REQUIRED WORK: Give the number of lines in the listing below that include the word "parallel", with nothing more.

-- Begin --

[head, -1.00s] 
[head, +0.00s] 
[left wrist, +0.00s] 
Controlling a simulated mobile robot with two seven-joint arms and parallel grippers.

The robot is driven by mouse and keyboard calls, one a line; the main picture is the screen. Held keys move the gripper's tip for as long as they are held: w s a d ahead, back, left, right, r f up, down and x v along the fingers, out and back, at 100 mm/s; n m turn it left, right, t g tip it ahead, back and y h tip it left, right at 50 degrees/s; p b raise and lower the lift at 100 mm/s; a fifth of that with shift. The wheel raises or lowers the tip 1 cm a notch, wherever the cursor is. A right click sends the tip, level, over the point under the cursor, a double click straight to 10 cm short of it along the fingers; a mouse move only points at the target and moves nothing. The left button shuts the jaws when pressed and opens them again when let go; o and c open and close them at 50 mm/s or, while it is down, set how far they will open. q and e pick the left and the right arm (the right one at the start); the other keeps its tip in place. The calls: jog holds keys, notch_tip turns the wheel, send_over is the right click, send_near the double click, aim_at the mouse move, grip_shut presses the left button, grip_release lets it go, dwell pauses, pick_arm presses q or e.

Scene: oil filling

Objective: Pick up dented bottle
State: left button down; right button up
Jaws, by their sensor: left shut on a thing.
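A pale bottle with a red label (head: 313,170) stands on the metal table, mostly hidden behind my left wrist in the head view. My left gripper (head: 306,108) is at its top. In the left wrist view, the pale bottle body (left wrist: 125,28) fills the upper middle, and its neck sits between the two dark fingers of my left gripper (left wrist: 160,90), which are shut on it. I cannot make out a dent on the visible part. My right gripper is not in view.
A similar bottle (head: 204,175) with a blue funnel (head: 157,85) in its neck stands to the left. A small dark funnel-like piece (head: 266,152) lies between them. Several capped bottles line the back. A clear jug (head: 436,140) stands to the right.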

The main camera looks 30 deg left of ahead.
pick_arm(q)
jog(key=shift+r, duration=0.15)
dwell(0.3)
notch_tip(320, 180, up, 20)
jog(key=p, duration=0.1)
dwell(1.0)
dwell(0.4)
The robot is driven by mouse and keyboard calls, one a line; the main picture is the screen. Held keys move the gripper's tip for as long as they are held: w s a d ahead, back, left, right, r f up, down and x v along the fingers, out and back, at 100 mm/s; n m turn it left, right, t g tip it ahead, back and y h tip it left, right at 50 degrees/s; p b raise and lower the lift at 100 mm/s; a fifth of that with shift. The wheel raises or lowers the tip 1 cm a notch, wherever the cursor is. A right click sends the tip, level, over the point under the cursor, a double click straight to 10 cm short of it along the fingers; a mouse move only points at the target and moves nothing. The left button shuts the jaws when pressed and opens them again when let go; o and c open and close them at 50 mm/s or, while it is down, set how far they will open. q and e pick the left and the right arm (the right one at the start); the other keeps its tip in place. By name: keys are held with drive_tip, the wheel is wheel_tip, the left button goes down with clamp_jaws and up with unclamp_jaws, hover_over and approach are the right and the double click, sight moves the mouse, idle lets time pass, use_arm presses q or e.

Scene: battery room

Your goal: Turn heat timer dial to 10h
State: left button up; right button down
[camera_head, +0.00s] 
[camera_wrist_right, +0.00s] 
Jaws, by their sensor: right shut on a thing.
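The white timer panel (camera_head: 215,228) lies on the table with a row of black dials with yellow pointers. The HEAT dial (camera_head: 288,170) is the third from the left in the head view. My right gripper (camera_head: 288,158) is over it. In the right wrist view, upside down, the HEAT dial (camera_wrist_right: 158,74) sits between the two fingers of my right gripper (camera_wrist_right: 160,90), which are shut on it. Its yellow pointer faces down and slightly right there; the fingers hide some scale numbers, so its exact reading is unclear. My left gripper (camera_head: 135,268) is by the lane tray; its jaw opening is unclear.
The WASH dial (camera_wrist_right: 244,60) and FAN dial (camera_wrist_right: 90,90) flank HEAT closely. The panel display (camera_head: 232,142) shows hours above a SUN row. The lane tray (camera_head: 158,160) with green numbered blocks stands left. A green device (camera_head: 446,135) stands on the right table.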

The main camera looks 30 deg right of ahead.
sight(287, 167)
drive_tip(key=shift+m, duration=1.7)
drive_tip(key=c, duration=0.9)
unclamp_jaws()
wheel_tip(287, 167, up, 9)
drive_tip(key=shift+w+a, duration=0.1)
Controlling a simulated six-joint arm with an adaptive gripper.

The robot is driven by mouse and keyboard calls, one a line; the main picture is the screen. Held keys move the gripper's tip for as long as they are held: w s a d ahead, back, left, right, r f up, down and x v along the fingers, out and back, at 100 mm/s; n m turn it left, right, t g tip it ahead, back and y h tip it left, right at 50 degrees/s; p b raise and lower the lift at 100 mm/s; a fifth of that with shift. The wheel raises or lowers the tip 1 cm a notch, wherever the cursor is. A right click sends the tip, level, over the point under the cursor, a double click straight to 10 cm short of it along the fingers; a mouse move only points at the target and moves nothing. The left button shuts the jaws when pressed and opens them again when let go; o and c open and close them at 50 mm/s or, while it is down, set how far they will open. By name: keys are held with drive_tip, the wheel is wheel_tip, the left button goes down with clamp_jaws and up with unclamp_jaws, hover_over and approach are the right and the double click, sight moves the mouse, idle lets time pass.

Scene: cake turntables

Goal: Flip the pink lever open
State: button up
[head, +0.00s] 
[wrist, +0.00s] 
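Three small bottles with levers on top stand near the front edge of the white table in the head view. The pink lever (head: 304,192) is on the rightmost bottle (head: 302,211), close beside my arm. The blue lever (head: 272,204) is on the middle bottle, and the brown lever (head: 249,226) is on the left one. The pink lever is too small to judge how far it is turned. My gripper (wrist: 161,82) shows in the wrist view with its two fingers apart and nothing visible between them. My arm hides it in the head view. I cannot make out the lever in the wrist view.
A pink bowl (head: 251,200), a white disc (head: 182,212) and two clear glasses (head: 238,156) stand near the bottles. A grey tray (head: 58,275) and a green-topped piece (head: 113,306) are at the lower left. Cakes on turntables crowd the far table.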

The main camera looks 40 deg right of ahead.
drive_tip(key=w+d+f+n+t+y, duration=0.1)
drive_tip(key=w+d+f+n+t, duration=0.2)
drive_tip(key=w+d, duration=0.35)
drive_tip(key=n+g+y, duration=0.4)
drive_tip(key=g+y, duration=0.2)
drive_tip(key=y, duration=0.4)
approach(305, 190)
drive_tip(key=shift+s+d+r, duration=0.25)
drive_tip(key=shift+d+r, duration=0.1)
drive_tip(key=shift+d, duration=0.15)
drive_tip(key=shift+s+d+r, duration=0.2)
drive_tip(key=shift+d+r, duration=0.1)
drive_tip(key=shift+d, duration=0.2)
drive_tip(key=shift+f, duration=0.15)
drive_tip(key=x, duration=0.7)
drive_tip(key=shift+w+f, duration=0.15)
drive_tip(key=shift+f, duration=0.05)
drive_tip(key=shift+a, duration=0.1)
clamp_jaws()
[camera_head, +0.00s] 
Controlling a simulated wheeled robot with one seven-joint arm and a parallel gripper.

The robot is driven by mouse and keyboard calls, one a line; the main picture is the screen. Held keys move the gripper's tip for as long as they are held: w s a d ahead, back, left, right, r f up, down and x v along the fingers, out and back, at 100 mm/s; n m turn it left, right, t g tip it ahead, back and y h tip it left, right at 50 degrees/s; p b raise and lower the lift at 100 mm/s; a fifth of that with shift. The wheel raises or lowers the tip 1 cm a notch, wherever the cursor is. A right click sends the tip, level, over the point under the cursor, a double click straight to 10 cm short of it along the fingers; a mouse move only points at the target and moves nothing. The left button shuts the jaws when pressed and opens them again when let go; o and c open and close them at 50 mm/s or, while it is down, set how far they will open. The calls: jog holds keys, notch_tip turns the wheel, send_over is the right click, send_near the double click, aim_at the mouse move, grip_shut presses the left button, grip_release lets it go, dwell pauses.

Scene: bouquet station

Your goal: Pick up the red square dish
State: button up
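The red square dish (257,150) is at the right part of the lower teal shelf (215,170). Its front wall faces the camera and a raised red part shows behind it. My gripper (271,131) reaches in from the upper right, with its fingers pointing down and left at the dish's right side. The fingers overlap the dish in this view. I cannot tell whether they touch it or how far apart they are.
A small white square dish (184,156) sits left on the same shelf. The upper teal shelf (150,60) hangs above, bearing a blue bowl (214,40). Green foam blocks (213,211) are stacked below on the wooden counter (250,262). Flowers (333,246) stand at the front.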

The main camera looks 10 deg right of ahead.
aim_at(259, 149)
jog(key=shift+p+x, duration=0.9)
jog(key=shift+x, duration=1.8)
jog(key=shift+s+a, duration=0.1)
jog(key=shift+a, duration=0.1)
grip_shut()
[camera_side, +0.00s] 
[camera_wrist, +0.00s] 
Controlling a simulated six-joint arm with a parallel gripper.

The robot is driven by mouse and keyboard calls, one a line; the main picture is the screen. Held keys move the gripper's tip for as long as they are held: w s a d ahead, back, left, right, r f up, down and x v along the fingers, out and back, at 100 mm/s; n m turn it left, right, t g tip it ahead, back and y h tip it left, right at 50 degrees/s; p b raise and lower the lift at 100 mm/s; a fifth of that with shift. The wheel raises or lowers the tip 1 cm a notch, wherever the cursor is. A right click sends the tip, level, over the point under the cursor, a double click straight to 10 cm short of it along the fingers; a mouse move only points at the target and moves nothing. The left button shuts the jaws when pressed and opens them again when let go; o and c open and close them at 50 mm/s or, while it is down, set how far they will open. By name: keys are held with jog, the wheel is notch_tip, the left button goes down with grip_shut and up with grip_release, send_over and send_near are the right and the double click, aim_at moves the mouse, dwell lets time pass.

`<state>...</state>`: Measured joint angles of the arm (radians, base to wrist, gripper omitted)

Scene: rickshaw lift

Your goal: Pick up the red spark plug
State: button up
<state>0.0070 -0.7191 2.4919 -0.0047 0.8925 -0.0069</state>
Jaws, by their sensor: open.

-- End --

CORRECT OUTPUT: 3